Para a Procuradoria da República, há indícios de que o esquema
foi utilizado para a compra da TV Record do Rio, em 1992, e de outras
emissoras. As duas offshore (as subsidiárias criadas em paraísos fiscais para
fugir da cobrança de impostos) enviaram dinheiro ao Brasil, por meio de
operações irregulares, para a conta bancária de bispos da Universal e também de
“laranjas”. Documentos da Receita Federal comprovam essas transações. As
remessas e recebimentos totalizam US$ 18 milhões (R$ 44,6 milhões) e
comprovariam a evasão de divisas.
ISTOÉ teve acesso a parte da documentação que deu início às
investigações e levou o procurador Fonteles a pedir a quebra de sigilo. A
revelação mais explosiva é a identidade de um dos donos das empresas
Cableinvest e Investholding. Por trás da operação em Cayman estaria Marcelo
Crivella, um economista carioca de 43 anos, filho de Matilde Bezerra, irmã de
Edir Macedo, o principal líder da igreja. Crivella é bispo da igreja e foi
eleito senador pelo PL do Rio, em 2002. Segundo o relatório da Procuradoria
Geral da República de maio de 2003, ao encaminhar o caso para o STF, as
investigações realizadas pela Interpol constataram que um dos acionistas da
Cableinvest é Crivella. Agora, com a quebra de sigilo, os bancos podem liberar
extratos que comprovarão quem é o dono das empresas. Nos papéis obtidos por
ISTOÉ, aparecem a assinatura do senador, reconhecida por um cartório de São
Paulo.
Esses documentos foram recolhidos por ex-dirigentes que
tinham acesso à contabilidade da igreja, a contratos de compra e venda (de
emissoras de rádio e tevê, imóveis e até de uma aeronave), além de declarações
de Imposto de Renda de líderes da Universal. Crivella já depôs este ano na
Polícia Federal do Rio e negou ser dono das empresas.

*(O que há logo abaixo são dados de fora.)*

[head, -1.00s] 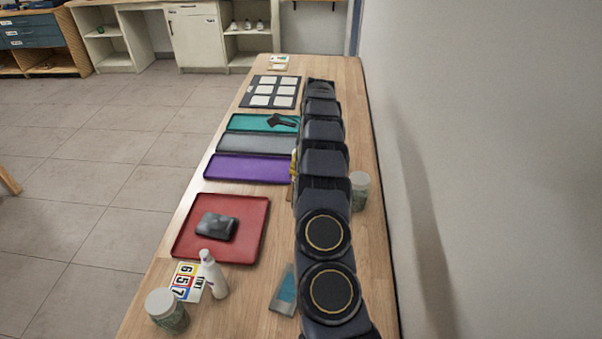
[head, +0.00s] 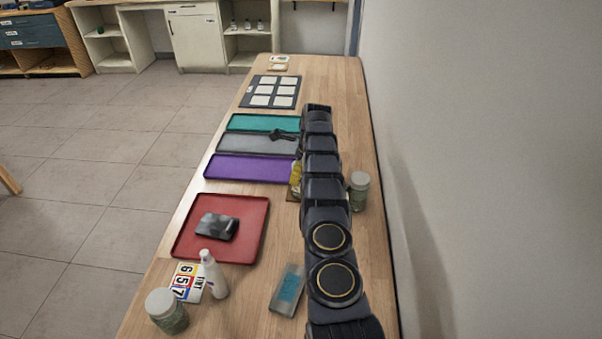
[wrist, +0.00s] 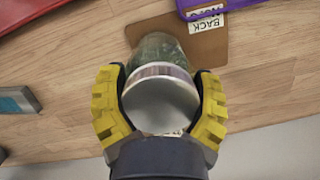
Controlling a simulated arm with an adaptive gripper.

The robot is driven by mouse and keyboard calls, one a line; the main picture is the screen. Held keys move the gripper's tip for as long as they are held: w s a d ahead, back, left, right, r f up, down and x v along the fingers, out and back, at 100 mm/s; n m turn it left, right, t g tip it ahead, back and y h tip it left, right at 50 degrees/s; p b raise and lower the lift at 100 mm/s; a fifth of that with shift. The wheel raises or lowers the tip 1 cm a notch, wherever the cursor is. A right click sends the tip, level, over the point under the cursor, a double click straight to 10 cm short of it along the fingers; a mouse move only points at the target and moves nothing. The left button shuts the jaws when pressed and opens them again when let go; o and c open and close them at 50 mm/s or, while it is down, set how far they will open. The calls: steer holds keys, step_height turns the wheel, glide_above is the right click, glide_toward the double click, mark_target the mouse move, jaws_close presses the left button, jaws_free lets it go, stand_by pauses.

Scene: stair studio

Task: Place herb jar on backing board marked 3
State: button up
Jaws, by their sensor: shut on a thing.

O império – A Igreja Universal está hoje em mais de 80
países, de acordo com seus líderes. Mas, para alcançar esse crescimento, deixou
rastros pelo caminho: enriquecimento ilícito, lavagem de dinheiro, compra da
Record através de laranjas, acusações de curandeirismo e charlatanismo, chutes
na imagem de uma santa e dissidências. Mas nada se compara a essas denúncias.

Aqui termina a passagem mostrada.